Sergiye davet ettiğim tüm arkadaşlarımla ortak geçmişleri paylaşıyoruz. Çok uzun zamandır tanıdığım arkadaşlarım da var, yeni tanıştığım ama birbiriyle daha önceden ve farklı bağlantılarla tanışan sanatçılar da var. Bazı sanatçı arkadaşlarımızla aynı okullarda eğitim aldık, bazı sanatçıların da atölyeleri aynı mahallede, komşular. Bu durumla özellikle herkesin birbirinin üretim pratiğine dahil olduğu, atölyesine girdiği, üslubunu bildiği için birbiriyle bağlantılı bir seçki ortaya çıktı. Hatta sergideki bazı eserleri sanatçılar birbirinin atölyesinde üretti.
Sanatçıları davet ederken vitrinin teknik imkanları belirleyici oldu. Vitrin kare 22x22 cm demir ızgaralardan oluşuyor. Ben de tüm arkadaşlarımdan 20x20 boyutlarında bir üretim yapmalarını rica ettim. Hem davet ettiğim her sanatçının üretimine ve sürecine şahit olmam hem de eserler yan yana durduğunda birbirini besleyecek işler olması benim için bir kriterdi. Böylece ortaya küçük işlerden oluşan bir seçki çıktı.
Bazı sanatçılar portfolyosundan uygun olduğunu düşündüğü işleri seçti, bazıları da yeni işler üretti.
Kadıköylü değilim ama son 4 yıldır burada yaşıyorum. 1.5 yıldır atölyem burada. Daha önce Fenerbahçe'de ev-atölyemde çalışıyordum.

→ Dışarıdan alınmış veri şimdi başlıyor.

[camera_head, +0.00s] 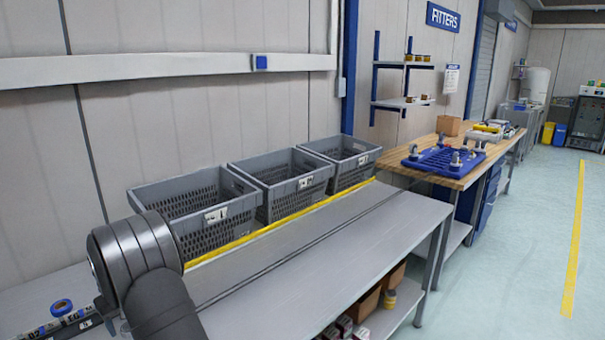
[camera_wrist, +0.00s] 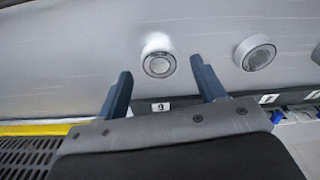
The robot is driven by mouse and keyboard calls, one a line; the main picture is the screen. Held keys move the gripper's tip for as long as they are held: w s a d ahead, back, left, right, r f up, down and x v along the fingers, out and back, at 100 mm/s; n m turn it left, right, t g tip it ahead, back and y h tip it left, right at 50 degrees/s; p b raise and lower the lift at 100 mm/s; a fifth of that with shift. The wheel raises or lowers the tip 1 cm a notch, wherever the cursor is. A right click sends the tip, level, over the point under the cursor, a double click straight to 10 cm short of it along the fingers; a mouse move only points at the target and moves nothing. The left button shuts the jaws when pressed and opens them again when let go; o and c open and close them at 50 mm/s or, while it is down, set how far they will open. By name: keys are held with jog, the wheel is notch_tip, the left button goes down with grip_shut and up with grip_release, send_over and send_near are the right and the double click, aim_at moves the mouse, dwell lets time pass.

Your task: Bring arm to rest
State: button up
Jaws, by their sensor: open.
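My arm (camera_head: 140,265), dark grey, reaches up over the left end of the grey bench (camera_head: 330,245) in the head view. The gripper's end is not visible there. In the wrist view my gripper (camera_wrist: 160,70) shows two dark blue fingers spread apart. Nothing is held between them. A round, light grey part (camera_wrist: 158,64) lies on the grey surface beyond, in line with the gap. A second round part (camera_wrist: 255,55) lies to its right. I cannot tell how far the fingers are from them.
Several grey crates, including the left crate (camera_head: 197,214), stand behind a yellow strip (camera_head: 285,222) along the bench. A blue tape roll (camera_head: 61,307) lies at lower left. Boxes sit on the shelf below. A wooden bench (camera_head: 470,165) holds a blue tray (camera_head: 443,161). The bench's right part is clear.

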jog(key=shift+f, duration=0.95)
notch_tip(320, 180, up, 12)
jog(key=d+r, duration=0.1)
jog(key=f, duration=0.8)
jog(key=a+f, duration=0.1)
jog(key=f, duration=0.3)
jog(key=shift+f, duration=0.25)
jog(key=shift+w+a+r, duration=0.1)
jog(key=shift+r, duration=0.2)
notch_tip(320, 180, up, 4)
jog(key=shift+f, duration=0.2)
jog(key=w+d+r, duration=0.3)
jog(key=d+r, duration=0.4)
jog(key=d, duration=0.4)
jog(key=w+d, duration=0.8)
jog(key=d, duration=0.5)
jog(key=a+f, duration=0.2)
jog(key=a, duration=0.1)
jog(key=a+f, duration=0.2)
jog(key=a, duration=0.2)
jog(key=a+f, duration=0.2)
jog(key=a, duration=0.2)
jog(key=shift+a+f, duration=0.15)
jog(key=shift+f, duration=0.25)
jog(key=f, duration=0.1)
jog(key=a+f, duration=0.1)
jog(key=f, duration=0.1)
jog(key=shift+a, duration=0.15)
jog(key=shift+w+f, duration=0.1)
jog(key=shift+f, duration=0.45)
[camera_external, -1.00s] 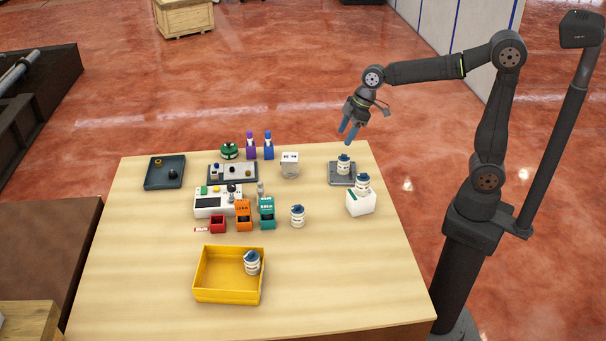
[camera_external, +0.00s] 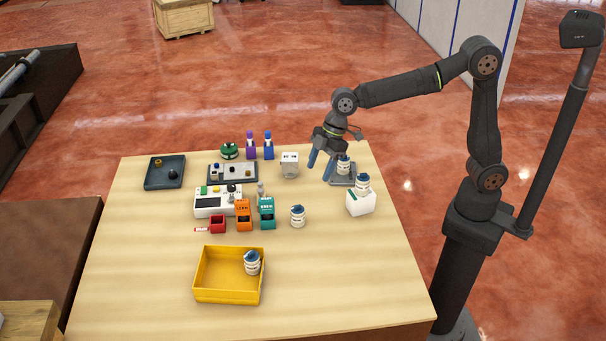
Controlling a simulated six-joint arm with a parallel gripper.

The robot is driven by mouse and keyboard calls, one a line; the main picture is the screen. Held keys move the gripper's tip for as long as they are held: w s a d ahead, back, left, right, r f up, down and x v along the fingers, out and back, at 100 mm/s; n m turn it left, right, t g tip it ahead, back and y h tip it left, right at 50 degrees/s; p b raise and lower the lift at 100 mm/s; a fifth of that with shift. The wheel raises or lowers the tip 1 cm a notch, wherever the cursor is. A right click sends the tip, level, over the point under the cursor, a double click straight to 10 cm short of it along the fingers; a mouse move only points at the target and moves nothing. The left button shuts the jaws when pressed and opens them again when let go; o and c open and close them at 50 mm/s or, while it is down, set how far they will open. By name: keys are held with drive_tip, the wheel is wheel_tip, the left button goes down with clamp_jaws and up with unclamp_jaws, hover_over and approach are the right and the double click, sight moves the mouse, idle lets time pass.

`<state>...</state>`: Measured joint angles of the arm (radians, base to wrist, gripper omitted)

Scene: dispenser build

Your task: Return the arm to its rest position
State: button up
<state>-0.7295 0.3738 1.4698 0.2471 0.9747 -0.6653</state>
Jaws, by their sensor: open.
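My gripper (camera_external: 319,169) hangs over the back right part of the table, pointing down with its blue fingers apart and nothing between them. It is just left of a white bottle with a dark cap (camera_external: 344,164) that stands on a grey plate (camera_external: 347,182). In this view the fingers overlap the plate's left side. I cannot tell their exact height above the table. My arm reaches in from its column at the right, with the elbow raised.
A white box (camera_external: 361,204) with a bottle on top, a lone bottle (camera_external: 297,216) and a white cube (camera_external: 290,165) stand nearby. Orange (camera_external: 243,216) and teal (camera_external: 267,214) dispensers are mid-table. A yellow tray (camera_external: 229,297) holds a bottle in front. The right front tabletop is clear.

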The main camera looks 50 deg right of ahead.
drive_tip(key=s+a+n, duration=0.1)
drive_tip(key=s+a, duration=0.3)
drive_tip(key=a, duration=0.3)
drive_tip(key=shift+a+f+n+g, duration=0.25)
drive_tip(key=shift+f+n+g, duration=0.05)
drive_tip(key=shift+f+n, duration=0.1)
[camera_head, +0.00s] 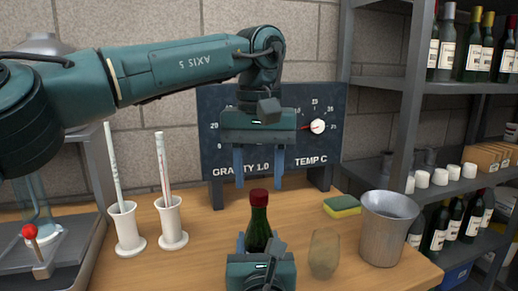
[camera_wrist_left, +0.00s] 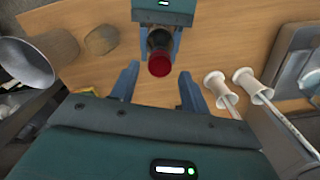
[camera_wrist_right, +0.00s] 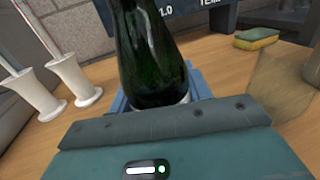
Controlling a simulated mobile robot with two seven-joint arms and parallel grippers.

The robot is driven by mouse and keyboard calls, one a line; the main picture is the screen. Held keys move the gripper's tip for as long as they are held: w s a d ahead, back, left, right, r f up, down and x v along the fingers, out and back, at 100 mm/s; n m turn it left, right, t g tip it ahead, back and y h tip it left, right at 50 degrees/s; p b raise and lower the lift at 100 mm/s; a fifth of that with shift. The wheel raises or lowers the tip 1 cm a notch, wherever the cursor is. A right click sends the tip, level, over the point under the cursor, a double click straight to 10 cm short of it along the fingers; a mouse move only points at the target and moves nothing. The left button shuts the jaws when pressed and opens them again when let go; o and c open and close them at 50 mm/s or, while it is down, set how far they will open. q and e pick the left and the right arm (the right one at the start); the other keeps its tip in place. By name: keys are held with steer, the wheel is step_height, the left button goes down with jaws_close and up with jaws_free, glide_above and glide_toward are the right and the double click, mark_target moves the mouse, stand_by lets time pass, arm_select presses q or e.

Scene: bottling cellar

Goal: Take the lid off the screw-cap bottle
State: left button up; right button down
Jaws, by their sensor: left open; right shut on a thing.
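The green screw-cap bottle (camera_head: 259,226) stands upright on the wooden table with its red lid (camera_head: 259,197) on top. My right gripper (camera_head: 258,246) is shut around the bottle's body; the right wrist view shows the dark glass (camera_wrist_right: 150,50) rising from between its fingers. My left gripper (camera_head: 259,186) is open and empty, pointing down just above the lid. In the left wrist view the lid (camera_wrist_left: 159,65) shows between its two spread fingers, apart from both. The lower part of the bottle is hidden by my right gripper in the head view.
Two white holders (camera_head: 126,230) with thin instruments stand left. A dark gauge board (camera_head: 222,130) is behind. Bottle shelves (camera_head: 405,110) stand right.

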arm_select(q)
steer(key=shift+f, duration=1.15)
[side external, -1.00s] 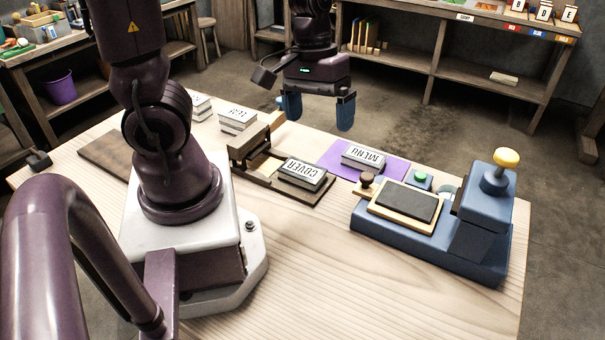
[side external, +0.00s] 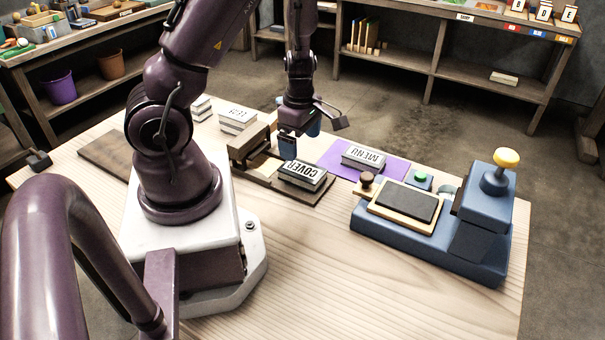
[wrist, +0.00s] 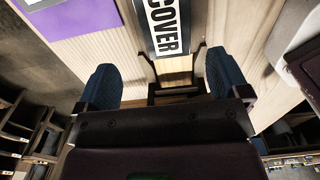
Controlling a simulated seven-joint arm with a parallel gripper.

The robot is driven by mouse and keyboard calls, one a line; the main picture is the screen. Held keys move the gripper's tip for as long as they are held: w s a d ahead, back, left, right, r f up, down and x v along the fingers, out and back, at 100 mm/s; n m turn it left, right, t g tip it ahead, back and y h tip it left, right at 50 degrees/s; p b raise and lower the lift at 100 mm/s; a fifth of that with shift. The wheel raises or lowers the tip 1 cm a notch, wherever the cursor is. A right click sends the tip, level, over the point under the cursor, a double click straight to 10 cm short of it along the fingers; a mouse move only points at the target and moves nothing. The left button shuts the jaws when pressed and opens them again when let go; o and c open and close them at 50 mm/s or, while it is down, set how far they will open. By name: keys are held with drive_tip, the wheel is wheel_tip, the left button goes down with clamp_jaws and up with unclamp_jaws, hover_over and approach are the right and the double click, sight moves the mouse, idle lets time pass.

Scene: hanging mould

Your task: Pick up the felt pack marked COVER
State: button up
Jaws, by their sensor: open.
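The felt pack marked COVER (side external: 303,175) is a grey block with a white lettered top, lying on the right part of a dark wooden tray (side external: 262,182) on the table. My gripper (side external: 300,140) is above and just behind the pack in the side external view. Its blue fingers are apart with nothing between them. In the wrist view the COVER pack (wrist: 166,27) shows at the top centre, ahead of and between the open fingers (wrist: 163,85). The far end of the pack is cut off by the frame edge there.
A MENU pack (side external: 363,157) lies on a purple mat (side external: 325,160) behind and right of COVER. A blue press (side external: 470,225) stands at the right. Another lettered pack (side external: 237,120) lies behind left. The front of the table is clear.

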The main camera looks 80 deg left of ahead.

Kadıköy'ün hala mahalle yapısını korumasının yanı sıra artık bir merkez haline gelmesi sanatçılar için de çok besleyici bir ortam yaratıyor. Ben öğrenciyken de arkadaşlarımın ve hocalarımızın atölyeleri buradaydı. Yeldeğirmeni'nin son yıllardaki değişiminin bir sebebinin de daha dijital bir çağda yaşadığımız için çoğu şey daha erişilebilir ve görünür hale gelmesi olduğunu düşünüyorum. Bu değişim mahalleyi de etkiliyor. Umarım böyle daha çok bağımsız sanat alanı var olmaya devam edebilir.